* _TO DO_
Of the lines listed below, return exactly those that run from the line containing "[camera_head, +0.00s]" through the line containing "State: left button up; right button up", both included.

* _DATA_
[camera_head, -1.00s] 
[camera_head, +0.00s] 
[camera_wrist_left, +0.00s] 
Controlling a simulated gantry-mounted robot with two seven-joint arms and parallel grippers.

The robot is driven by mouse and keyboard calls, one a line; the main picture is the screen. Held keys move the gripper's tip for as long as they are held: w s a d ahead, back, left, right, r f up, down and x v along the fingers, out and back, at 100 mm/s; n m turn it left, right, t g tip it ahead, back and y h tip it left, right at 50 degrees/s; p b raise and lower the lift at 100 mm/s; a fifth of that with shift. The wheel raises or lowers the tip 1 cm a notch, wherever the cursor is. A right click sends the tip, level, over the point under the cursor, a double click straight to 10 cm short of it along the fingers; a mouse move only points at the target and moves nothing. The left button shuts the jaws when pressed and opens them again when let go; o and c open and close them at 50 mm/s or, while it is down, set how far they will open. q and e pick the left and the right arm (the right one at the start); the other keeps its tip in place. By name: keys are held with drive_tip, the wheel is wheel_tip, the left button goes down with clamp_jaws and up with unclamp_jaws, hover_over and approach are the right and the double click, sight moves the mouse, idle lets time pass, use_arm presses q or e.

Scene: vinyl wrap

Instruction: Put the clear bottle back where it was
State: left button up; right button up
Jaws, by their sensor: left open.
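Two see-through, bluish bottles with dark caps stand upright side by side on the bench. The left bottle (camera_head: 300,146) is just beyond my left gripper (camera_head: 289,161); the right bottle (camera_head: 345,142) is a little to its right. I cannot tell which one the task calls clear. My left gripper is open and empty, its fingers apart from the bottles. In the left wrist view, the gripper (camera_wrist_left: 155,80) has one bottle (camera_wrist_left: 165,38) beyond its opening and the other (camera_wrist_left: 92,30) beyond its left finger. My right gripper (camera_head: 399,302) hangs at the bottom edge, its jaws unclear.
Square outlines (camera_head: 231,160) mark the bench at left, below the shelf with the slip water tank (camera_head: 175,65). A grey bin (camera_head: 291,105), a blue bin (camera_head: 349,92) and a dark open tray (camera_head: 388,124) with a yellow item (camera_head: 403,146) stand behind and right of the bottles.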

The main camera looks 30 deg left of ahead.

* _THE REPLY_
[camera_head, +0.00s] 
[camera_wrist_left, +0.00s] 
Controlling a simulated gantry-mounted robot with two seven-joint arms and parallel grippers.

The robot is driven by mouse and keyboard calls, one a line; the main picture is the screen. Held keys move the gripper's tip for as long as they are held: w s a d ahead, back, left, right, r f up, down and x v along the fingers, out and back, at 100 mm/s; n m turn it left, right, t g tip it ahead, back and y h tip it left, right at 50 degrees/s; p b raise and lower the lift at 100 mm/s; a fifth of that with shift. The wheel raises or lowers the tip 1 cm a notch, wherever the cursor is. A right click sends the tip, level, over the point under the cursor, a double click straight to 10 cm short of it along the fingers; a mouse move only points at the target and moves nothing. The left button shuts the jaws when pressed and opens them again when let go; o and c open and close them at 50 mm/s or, while it is down, set how far they will open. q and e pick the left and the right arm (the right one at the start); the other keeps its tip in place. By name: keys are held with drive_tip, the wheel is wheel_tip, the left button goes down with clamp_jaws and up with unclamp_jaws, hover_over and approach are the right and the double click, sight moves the mouse, idle lets time pass, use_arm presses q or e.

Scene: vinyl wrap

Instruction: Put the clear bottle back where it was
State: left button up; right button up

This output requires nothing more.